Instruction: Starting with the line that contains "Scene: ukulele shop" and stopping after the line that contains "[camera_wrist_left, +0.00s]", output every line exactly as it stands.

=== Supplied material ===

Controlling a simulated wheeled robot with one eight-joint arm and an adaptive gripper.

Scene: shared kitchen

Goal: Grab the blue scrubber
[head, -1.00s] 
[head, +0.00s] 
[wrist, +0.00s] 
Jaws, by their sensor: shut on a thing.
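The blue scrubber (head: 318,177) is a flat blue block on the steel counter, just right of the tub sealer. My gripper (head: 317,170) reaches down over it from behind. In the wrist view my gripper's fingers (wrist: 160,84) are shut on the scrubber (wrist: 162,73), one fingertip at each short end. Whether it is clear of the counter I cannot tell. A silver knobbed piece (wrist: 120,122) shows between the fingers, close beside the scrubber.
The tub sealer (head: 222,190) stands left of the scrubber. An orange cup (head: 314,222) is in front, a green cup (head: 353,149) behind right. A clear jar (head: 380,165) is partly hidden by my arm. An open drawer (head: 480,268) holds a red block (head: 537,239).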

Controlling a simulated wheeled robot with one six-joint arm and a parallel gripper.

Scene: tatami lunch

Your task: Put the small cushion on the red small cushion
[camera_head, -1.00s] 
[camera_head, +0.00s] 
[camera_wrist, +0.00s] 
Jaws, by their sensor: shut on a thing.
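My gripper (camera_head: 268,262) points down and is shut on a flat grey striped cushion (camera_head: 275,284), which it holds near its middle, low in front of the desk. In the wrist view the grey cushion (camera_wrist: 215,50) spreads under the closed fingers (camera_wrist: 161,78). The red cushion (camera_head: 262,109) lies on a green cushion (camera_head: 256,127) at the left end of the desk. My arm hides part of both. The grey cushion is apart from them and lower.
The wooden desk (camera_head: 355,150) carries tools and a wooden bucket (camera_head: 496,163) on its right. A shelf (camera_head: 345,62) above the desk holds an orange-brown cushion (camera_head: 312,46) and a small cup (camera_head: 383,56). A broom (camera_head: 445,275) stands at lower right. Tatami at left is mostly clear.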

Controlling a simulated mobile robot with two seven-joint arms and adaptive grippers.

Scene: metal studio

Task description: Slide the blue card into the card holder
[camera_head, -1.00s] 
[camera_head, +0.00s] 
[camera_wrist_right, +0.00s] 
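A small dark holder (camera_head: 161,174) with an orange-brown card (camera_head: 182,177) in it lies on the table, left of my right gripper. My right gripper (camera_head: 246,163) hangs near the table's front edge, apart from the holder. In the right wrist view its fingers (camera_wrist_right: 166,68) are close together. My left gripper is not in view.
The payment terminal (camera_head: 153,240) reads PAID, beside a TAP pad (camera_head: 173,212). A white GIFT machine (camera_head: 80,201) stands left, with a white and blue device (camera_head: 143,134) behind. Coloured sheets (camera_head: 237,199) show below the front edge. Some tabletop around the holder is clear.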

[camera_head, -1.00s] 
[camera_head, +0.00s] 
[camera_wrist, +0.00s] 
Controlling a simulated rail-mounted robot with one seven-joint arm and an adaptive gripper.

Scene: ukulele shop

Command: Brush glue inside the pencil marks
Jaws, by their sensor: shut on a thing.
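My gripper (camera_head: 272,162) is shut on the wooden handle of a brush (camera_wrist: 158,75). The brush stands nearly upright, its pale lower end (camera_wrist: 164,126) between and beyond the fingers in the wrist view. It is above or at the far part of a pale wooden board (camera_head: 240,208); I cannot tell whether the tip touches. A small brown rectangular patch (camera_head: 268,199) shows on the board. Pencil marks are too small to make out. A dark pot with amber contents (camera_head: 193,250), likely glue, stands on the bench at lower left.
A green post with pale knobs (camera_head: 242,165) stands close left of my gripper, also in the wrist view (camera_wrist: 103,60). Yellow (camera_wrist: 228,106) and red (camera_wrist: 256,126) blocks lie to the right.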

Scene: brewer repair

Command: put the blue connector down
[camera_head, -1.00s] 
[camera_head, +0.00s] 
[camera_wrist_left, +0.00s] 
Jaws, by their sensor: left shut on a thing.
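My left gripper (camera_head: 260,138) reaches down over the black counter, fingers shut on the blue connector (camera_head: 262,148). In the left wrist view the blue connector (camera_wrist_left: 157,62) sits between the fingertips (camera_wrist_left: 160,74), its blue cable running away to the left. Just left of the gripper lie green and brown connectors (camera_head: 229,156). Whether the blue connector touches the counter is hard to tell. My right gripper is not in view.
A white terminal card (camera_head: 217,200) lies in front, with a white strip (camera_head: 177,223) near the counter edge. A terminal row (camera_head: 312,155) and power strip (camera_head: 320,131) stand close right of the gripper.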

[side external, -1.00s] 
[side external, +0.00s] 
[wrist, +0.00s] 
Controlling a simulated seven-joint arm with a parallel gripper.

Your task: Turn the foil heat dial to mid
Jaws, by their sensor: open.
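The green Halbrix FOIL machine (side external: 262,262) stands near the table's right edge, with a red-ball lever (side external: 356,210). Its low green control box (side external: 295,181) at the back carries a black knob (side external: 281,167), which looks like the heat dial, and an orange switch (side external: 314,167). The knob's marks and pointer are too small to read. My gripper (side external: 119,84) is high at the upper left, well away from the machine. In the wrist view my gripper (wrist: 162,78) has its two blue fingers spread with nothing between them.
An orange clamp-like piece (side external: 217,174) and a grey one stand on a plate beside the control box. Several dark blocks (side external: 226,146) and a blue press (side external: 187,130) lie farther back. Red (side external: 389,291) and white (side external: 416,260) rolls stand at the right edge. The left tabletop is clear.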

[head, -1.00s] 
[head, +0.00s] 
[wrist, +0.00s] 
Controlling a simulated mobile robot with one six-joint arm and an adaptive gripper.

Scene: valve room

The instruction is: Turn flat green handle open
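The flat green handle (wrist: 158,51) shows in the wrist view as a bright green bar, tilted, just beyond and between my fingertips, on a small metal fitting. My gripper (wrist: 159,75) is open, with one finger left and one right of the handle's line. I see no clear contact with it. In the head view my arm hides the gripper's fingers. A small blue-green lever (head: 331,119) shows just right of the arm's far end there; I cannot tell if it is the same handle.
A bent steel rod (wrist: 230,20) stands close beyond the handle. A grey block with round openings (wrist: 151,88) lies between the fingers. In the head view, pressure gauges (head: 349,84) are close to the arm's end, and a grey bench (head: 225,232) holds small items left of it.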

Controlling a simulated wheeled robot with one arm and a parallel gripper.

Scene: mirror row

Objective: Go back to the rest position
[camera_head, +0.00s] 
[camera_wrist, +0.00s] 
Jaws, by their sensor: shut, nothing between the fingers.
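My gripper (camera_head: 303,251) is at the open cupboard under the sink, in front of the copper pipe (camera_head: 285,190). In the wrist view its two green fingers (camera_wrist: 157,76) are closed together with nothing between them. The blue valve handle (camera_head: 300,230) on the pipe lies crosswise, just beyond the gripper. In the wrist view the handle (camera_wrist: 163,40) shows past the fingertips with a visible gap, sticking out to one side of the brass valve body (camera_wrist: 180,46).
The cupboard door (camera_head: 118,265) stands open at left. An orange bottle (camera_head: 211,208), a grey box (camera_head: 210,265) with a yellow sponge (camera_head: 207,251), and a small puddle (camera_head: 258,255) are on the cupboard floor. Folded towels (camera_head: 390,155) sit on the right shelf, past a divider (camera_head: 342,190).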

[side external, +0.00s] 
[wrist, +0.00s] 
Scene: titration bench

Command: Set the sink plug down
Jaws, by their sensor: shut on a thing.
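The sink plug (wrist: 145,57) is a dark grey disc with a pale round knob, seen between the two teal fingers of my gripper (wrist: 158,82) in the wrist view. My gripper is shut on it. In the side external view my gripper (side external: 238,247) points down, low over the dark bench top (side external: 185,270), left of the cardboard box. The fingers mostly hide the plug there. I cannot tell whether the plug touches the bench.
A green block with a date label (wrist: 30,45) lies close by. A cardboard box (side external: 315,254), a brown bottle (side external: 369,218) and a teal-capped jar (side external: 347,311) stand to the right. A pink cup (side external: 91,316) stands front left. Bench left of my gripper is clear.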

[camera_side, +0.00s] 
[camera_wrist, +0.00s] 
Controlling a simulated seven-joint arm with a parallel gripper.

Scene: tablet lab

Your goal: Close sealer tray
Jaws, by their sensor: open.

===

Response:
Scene: ukulele shop

Command: Brush glue inside the pencil marks
Jaws, by their sensor: shut on a thing.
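My gripper (camera_head: 272,162) is shut on the wooden handle of a brush (camera_wrist: 158,75). The brush stands nearly upright, its pale lower end (camera_wrist: 164,126) between and beyond the fingers in the wrist view. It is above or at the far part of a pale wooden board (camera_head: 240,208); I cannot tell whether the tip touches. A small brown rectangular patch (camera_head: 268,199) shows on the board. Pencil marks are too small to make out. A dark pot with amber contents (camera_head: 193,250), likely glue, stands on the bench at lower left.
A green post with pale knobs (camera_head: 242,165) stands close left of my gripper, also in the wrist view (camera_wrist: 103,60). Yellow (camera_wrist: 228,106) and red (camera_wrist: 256,126) blocks lie to the right.

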Scene: brewer repair

Command: put the blue connector down
[camera_head, -1.00s] 
[camera_head, +0.00s] 
[camera_wrist_left, +0.00s] 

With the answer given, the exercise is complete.